EXERCISE AIM: Please write out the complete listing that follows, exactly as it reads.

PROVIDED DATA:

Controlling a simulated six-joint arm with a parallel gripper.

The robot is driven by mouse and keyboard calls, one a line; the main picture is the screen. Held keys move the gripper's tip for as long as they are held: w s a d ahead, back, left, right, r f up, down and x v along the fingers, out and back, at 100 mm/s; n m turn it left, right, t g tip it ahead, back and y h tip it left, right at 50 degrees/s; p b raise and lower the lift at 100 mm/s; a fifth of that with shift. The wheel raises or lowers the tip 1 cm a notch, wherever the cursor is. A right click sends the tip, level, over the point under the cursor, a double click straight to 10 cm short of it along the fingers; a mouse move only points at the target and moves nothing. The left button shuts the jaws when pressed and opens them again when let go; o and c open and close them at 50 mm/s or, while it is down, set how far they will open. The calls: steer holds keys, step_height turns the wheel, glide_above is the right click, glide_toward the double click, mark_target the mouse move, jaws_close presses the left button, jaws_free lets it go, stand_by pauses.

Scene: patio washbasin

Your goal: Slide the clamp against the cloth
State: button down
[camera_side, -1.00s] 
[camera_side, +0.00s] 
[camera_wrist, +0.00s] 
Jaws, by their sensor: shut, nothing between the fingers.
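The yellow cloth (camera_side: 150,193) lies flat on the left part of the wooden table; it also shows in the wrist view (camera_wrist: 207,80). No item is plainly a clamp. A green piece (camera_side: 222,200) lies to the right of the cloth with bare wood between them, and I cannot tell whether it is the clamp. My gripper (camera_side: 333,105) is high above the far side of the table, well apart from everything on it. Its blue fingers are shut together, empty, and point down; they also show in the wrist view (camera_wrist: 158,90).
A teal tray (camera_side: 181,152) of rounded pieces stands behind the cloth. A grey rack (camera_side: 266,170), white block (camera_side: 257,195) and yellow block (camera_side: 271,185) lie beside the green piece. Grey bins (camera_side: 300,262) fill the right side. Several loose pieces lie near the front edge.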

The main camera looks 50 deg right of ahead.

ANSWER FOR THE TASK:
Controlling a simulated six-joint arm with a parallel gripper.

The robot is driven by mouse and keyboard calls, one a line; the main picture is the screen. Held keys move the gripper's tip for as long as they are held: w s a d ahead, back, left, right, r f up, down and x v along the fingers, out and back, at 100 mm/s; n m turn it left, right, t g tip it ahead, back and y h tip it left, right at 50 degrees/s; p b raise and lower the lift at 100 mm/s; a fifth of that with shift. The wheel raises or lowers the tip 1 cm a notch, wherever the cursor is. A right click sends the tip, level, over the point under the cursor, a double click straight to 10 cm short of it along the fingers; a mouse move only points at the target and moves nothing. The left button shuts the jaws when pressed and opens them again when let go; o and c open and close them at 50 mm/s or, while it is down, set how far they will open. The calls: steer holds keys, step_height turns the wheel, glide_above is the right click, glide_toward the double click, mark_target the mouse move, jaws_close presses the left button, jaws_free lets it go, stand_by pauses.

Scene: patio washbasin

Your goal: Slide the clamp against the cloth
State: button down
[camera_side, -1.00s] 
[camera_side, +0.00s] 
[camera_wrist, +0.00s] 
Jaws, by their sensor: shut, nothing between the fingers.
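The yellow cloth (camera_side: 150,193) lies flat on the left part of the wooden table; it also shows in the wrist view (camera_wrist: 207,80). No item is plainly a clamp. A green piece (camera_side: 222,200) lies to the right of the cloth with bare wood between them, and I cannot tell whether it is the clamp. My gripper (camera_side: 333,105) is high above the far side of the table, well apart from everything on it. Its blue fingers are shut together, empty, and point down; they also show in the wrist view (camera_wrist: 158,90).
A teal tray (camera_side: 181,152) of rounded pieces stands behind the cloth. A grey rack (camera_side: 266,170), white block (camera_side: 257,195) and yellow block (camera_side: 271,185) lie beside the green piece. Grey bins (camera_side: 300,262) fill the right side. Several loose pieces lie near the front edge.

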The main camera looks 50 deg right of ahead.

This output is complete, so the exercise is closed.